Integrated IS-IS Network Design Considerations

Optimizing networks depends on careful planning and design. Although each network is constrained by physical, technical, and financial limitations, network architects must strive hard to design a network to fulfill the needs of its users and the demands of various applications. Network designs are often required to compromise between the trade-off of reliability and speed.

Designing Integrated IS-IS networks with the hierarchical design requires the consideration of the data flow in addition to the bandwidth and CPU resources required by the routing protocol. Tuning the routing process to be more efficient allows the databases to converge more quickly, but often results in the compromise of resources and reliability.

Additional resources, eg: CPU, memory, and network bandwidth for propagating IS-IS PDUs, are required for L1/L2 routers that handle the processing of L1 and L2.

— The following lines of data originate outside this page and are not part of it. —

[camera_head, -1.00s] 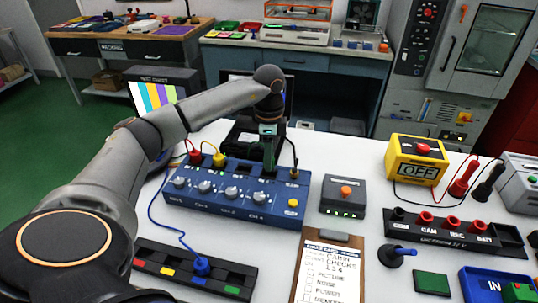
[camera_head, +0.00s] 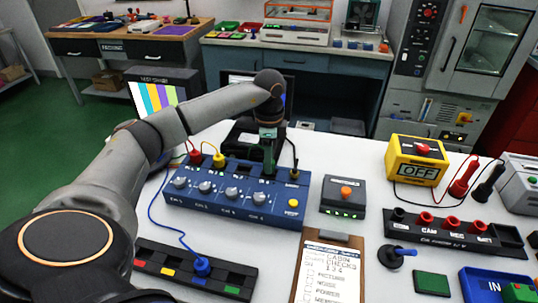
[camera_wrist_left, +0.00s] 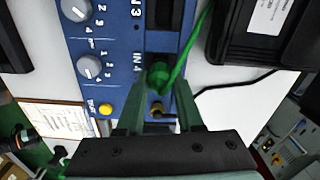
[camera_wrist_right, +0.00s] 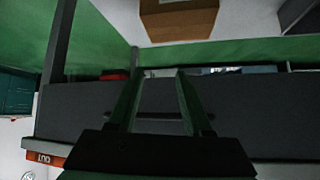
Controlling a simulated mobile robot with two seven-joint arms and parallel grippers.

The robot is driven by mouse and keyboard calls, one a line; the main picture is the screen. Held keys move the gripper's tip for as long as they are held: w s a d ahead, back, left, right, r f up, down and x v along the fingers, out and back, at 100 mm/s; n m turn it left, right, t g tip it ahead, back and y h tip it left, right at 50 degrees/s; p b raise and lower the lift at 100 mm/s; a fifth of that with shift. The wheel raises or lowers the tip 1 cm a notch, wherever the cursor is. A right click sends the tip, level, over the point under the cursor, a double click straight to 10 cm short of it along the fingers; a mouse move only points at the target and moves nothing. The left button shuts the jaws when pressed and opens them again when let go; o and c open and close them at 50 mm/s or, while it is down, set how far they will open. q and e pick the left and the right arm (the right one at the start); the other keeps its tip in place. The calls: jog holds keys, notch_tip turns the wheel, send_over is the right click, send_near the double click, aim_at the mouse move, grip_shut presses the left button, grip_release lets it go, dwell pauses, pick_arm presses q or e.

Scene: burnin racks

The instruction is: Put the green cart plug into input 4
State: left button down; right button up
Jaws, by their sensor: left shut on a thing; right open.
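My left gripper (camera_head: 269,150) reaches down over the back right of the blue switch box (camera_head: 250,203), at its fourth input. In the left wrist view the gripper (camera_wrist_left: 158,88) is shut on the green plug (camera_wrist_left: 158,76), whose green cable runs up and right. The plug is right beside the "IN 4" label on the box (camera_wrist_left: 110,75); whether it is seated in the socket is hidden. Red and yellow plugs stand in inputs at the box's back left. My right gripper (camera_wrist_right: 157,100) is open and empty, seen only in the right wrist view.
A dark cable holder (camera_head: 190,272) with coloured marks and a blue plug (camera_head: 202,265) lies in front of the box. A grey unit with an orange button (camera_head: 343,194), a clipboard (camera_head: 328,270) and a yellow OFF box (camera_head: 416,160) stand to the right.

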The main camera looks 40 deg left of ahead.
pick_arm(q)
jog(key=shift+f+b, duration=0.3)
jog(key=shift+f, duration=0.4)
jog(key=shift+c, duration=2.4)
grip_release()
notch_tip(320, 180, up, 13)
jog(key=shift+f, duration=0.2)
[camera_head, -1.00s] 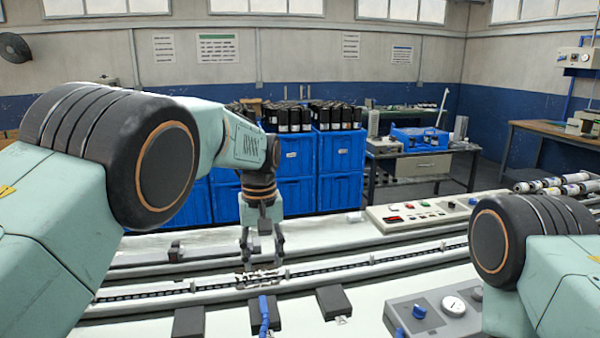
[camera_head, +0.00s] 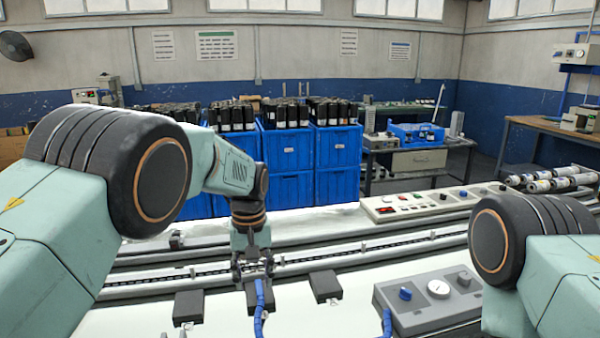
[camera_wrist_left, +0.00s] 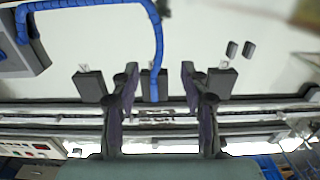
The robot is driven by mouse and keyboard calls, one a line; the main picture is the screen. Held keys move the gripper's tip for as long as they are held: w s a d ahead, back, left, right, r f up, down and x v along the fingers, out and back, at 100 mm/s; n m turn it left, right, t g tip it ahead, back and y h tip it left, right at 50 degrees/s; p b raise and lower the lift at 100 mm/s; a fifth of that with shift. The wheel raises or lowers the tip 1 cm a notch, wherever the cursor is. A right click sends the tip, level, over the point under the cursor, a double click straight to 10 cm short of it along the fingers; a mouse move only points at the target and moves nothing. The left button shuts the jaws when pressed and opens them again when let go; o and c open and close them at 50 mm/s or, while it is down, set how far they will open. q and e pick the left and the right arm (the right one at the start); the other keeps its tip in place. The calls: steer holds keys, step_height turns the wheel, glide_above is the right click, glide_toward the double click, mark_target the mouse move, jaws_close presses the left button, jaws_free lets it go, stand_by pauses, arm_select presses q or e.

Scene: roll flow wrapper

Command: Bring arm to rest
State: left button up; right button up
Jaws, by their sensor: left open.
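My left arm comes in from the left in the head view. Its left gripper (camera_head: 252,270) points down over the conveyor rail (camera_head: 350,246), in front of the blue crates. In the left wrist view the two fingers of the left gripper (camera_wrist_left: 158,85) stand well apart, with nothing held between them. A blue hose (camera_wrist_left: 157,45) and a dark block show beyond the fingertips. Whether the fingers touch the rail cannot be told. Only the upper part of my right arm shows at the right edge of the head view; its gripper is out of view.
Dark blocks (camera_head: 324,286) lie along the near side of the rail. A grey box with a gauge (camera_head: 428,303) stands at the lower right. A control panel (camera_head: 425,202) lies behind the rail. Blue crates (camera_head: 287,163) with black items stand farther back.

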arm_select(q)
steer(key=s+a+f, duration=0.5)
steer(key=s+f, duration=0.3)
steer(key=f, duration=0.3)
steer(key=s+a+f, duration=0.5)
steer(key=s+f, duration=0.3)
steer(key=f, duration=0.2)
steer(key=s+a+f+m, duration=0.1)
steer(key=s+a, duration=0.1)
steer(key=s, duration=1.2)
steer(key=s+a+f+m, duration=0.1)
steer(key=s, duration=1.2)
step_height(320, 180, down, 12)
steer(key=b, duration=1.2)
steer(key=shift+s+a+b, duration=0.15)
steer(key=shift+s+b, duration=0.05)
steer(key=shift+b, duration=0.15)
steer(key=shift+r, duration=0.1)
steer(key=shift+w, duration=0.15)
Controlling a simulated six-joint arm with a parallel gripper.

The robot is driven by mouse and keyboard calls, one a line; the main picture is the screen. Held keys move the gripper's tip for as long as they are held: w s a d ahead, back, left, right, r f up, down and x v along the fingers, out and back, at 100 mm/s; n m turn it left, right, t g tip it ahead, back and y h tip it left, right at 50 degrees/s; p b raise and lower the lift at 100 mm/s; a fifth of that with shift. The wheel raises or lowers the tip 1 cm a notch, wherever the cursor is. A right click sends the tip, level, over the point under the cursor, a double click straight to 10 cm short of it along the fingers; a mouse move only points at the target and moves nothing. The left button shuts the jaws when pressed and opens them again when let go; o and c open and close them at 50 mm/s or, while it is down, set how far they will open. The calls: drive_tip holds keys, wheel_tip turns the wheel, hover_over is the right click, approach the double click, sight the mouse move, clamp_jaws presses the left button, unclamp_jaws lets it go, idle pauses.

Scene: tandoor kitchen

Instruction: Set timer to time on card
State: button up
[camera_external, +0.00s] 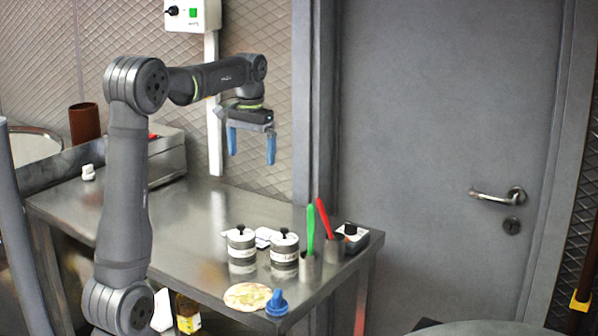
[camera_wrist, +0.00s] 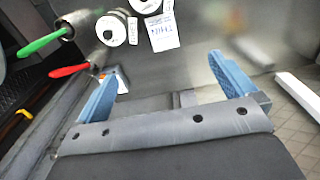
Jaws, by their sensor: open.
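My gripper (camera_external: 251,158) hangs open and empty, fingers pointing down, well above the back of the steel table; both blue fingers also show in the wrist view (camera_wrist: 163,72). A white card (camera_wrist: 162,32) with handwriting lies flat beside the canisters. Its writing is too small to read. In the external view the card (camera_external: 264,238) is partly hidden behind the canisters. A small box with a black knob and white face (camera_external: 351,231), which looks like the timer, sits at the table's right end. In the wrist view its corner (camera_wrist: 122,84) is partly hidden by a finger.
Two lidded canisters (camera_external: 241,252) (camera_external: 285,257) stand near the card. Green-handled (camera_external: 310,228) and red-handled (camera_external: 324,218) utensils rise from metal cups close to the timer. A flatbread (camera_external: 247,296) and blue object (camera_external: 277,303) lie at the front edge. The table's middle (camera_external: 190,225) is clear.

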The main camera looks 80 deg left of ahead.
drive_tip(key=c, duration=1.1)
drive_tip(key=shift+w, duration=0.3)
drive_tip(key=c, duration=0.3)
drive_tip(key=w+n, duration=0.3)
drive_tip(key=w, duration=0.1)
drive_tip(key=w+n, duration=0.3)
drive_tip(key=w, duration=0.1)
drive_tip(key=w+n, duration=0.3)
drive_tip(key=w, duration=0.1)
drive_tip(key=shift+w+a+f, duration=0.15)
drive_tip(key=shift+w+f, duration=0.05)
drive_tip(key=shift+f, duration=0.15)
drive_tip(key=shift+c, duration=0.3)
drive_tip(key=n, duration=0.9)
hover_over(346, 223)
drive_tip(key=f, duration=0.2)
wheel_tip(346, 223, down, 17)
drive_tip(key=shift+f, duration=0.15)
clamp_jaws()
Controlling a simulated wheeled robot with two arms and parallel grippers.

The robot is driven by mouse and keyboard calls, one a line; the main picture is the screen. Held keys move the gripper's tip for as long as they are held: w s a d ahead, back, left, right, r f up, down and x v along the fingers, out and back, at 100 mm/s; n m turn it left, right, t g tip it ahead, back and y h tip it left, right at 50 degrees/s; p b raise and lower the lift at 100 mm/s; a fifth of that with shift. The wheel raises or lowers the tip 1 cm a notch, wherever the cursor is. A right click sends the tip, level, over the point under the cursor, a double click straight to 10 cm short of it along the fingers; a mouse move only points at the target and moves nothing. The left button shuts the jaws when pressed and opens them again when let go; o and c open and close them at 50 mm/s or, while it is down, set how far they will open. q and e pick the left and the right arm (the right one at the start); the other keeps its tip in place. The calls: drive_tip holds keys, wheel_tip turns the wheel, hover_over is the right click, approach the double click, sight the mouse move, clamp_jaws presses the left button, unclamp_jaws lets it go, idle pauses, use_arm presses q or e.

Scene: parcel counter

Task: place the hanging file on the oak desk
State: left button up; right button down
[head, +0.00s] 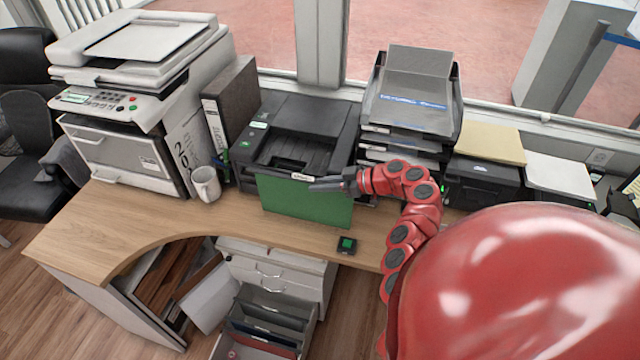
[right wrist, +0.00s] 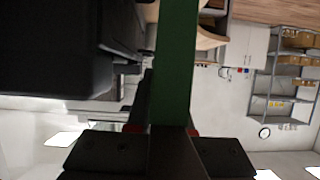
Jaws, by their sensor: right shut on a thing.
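The green hanging file (head: 304,204) stands upright in front of the black printer, its broad face towards me. My right gripper (head: 318,185) is shut on its top edge, near a small white label tab. In the right wrist view the file (right wrist: 176,65) runs as a green strip between the fingers (right wrist: 163,130). The file's lower edge is close to the oak desk (head: 130,222); I cannot tell whether it touches. My left gripper is not in view.
The black printer (head: 318,120) is right behind the file. Stacked trays (head: 412,105) stand behind my right arm. Bare desktop lies front left.

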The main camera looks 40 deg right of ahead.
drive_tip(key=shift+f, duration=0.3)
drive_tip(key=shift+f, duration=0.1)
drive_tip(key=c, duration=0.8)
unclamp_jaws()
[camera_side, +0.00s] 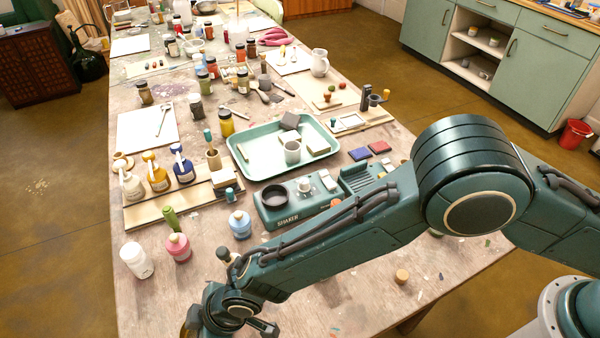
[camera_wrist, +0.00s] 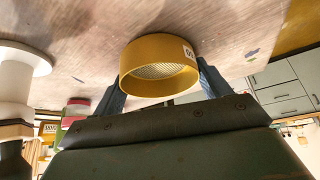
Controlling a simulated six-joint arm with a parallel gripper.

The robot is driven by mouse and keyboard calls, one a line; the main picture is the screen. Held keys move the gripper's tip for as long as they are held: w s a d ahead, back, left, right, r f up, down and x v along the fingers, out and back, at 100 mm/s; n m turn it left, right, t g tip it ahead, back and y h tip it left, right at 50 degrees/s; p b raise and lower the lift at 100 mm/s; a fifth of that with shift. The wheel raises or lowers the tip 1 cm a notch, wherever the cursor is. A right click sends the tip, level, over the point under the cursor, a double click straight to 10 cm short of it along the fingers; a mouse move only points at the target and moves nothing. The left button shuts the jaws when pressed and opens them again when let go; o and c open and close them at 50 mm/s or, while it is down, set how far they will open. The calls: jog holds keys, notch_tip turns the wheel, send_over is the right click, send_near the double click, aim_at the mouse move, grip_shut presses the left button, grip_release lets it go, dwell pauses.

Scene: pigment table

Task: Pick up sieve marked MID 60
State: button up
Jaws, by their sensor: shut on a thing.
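A yellow ring-shaped sieve (camera_wrist: 158,68) with a fine mesh inside sits between the two fingers of my gripper (camera_wrist: 162,82) in the wrist view. My gripper is shut on it, with one finger at each side of the rim. A small white label shows at the sieve's right side; only part of its dark marking is seen, so I cannot read it in full. In the side view my gripper (camera_side: 215,318) is low at the bottom left, near the table's front. A bit of yellow there may be the sieve. I cannot tell whether the sieve touches the table.
A small cork-like piece (camera_side: 402,277) lies on the right front tabletop.

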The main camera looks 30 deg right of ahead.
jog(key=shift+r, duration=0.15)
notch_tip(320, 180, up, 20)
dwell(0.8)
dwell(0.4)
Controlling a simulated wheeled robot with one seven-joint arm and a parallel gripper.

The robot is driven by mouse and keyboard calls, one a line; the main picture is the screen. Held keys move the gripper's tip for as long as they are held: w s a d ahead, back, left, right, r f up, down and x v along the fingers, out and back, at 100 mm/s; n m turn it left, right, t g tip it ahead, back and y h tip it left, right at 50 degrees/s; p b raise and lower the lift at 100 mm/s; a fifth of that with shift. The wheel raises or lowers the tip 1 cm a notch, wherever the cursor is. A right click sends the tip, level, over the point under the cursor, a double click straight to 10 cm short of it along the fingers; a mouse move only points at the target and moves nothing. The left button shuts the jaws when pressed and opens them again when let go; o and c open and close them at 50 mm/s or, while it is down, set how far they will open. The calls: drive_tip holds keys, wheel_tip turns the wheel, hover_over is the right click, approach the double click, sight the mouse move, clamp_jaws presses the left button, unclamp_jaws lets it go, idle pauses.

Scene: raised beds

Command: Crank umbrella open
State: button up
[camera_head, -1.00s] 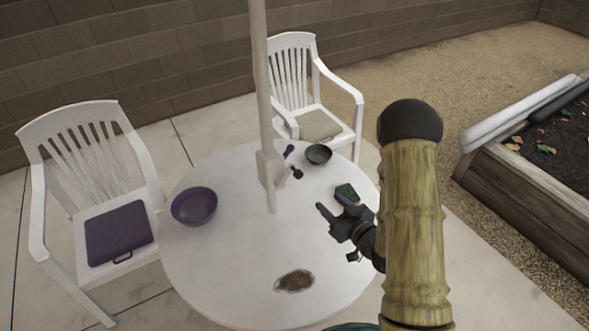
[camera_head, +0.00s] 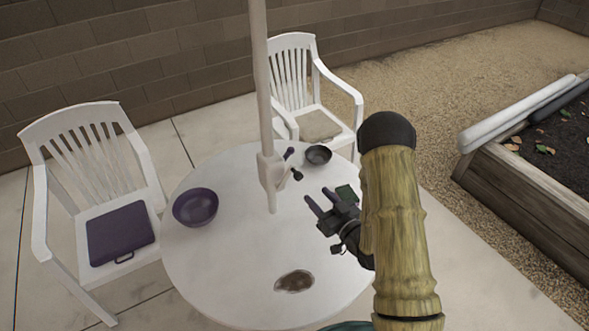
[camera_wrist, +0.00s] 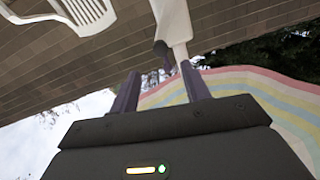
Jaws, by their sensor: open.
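The umbrella pole (camera_head: 262,90) rises white through the table, with a white crank housing (camera_head: 268,170) low on it. A dark crank handle (camera_head: 297,174) sticks out on the housing's right side. My gripper (camera_head: 318,195) is open and empty above the table, to the right of the handle and apart from it. In the wrist view, the dark handle (camera_wrist: 162,52) appears between and beyond my two fingertips (camera_wrist: 159,72), with the white pole (camera_wrist: 173,18) behind. The canopy is outside the head view.
The round white table (camera_head: 225,270) holds a purple bowl (camera_head: 195,207), a dark bowl (camera_head: 318,154), a green item (camera_head: 346,192) and a brown patch (camera_head: 294,282). White chairs stand left (camera_head: 75,150) and behind (camera_head: 290,70). A raised bed (camera_head: 530,190) is at right.

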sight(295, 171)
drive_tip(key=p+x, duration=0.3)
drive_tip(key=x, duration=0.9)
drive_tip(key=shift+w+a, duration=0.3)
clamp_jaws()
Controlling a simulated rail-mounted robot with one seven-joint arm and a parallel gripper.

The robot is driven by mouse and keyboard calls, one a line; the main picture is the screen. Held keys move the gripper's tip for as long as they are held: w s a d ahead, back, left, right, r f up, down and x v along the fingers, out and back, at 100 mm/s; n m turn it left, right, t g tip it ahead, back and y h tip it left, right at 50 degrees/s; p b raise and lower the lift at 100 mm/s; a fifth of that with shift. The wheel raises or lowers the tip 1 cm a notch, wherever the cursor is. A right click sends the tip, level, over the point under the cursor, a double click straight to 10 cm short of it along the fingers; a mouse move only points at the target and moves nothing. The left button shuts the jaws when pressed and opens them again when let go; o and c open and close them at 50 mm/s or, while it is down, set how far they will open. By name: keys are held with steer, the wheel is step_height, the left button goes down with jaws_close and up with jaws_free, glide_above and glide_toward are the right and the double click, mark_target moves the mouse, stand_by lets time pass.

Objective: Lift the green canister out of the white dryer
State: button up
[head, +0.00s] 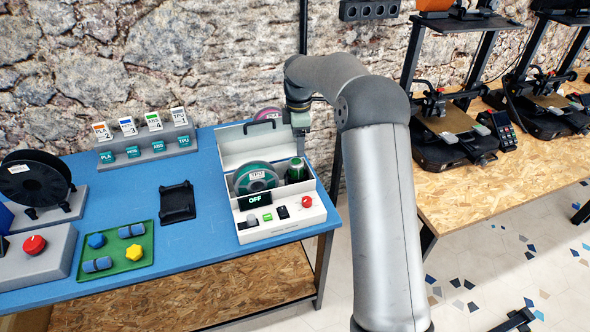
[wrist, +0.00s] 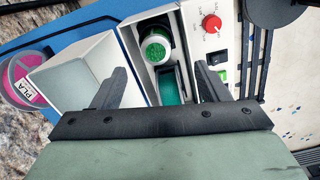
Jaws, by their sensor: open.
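The white dryer (head: 285,220) stands at the right end of the blue table with its lid raised at the back. The green canister (head: 297,171) stands in the right part of its opening, beside a teal spool (head: 257,178). In the wrist view the canister (wrist: 157,50) shows its pale rim and green top, with the dryer's walls close around it. My gripper (head: 300,122) is above and behind the canister in the head view. In the wrist view my gripper (wrist: 161,70) is open and empty, its fingers spread on either side of the opening, apart from the canister.
The raised lid (wrist: 78,82) is close to my left finger in the wrist view. The dryer's front has a display reading OFF and a red knob (head: 306,201). A pink spool (wrist: 22,80) lies behind the lid. A black tray (head: 177,202) is left of the dryer.

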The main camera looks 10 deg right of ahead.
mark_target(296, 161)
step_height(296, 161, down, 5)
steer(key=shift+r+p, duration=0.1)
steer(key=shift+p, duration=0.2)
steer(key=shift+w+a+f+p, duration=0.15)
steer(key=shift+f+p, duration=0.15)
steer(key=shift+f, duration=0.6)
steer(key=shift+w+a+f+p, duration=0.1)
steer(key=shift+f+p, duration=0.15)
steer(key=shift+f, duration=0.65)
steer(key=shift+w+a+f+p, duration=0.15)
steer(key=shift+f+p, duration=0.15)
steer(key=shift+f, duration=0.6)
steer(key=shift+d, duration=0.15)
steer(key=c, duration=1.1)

Below are some typical IS-IS network design considerations:
  • A totally flat network that uses only L1 routing. This design is not scalable because any change upon the network requires flooding of LSPs to all routers and trigger frequent router computation. However, this simplified design has some advantages, in which there will be only 1 link-state database and no problem of suboptimal routing between areas.
  • A totally flat network using only L2 routing. L1 areas can be easily added as the network expands. The L2 backbone has complete knowledge with the advantage of running a single SPF instance. L1 areas can be viewed as organizations connect to an ISP, in which new L1 areas would be added as new customers come online.
  • A totally flat network using the Cisco default of every router running L1/L2 routing. This allows for easy migration to a hierarchical design with multiple areas and avoids suboptimal routing when an L1 router always defaults to its nearest L1/L2 router. However, this design requires resources to maintain 2 separate L1 and L2 LSDBs.
  • A hierarchical network where the core is running L2 routing, with L1 areas connecting into the core. L1/L2 routers are used to connect the L1 and L2 areas. Although this is an excellent design, but there are still concerns that should be considered. This design results additional design and implementation efforts and the possibility of causing suboptimal routing. It requires an extensive knowledge of the network topology to ensure that a routing problem will not be compounded. The route leaking feature which introduced by recent IS-IS developments allowed allows L2 routers to pass specific routing information into L1 areas for facilitating the optimal routing decision.

Scalability is achieved by minimizing the size of the LSDBs and routing tables, the number of network updates, and the amount of processing. Implement route summarization whenever possible. Route summarization can be accomplished only where the careful address planning permits grouping addresses by a common prefix. This condition is true for OSI and IP. Therefore, it is very important to carefully plan the IS-IS areas, NET addresses, and IP addresses.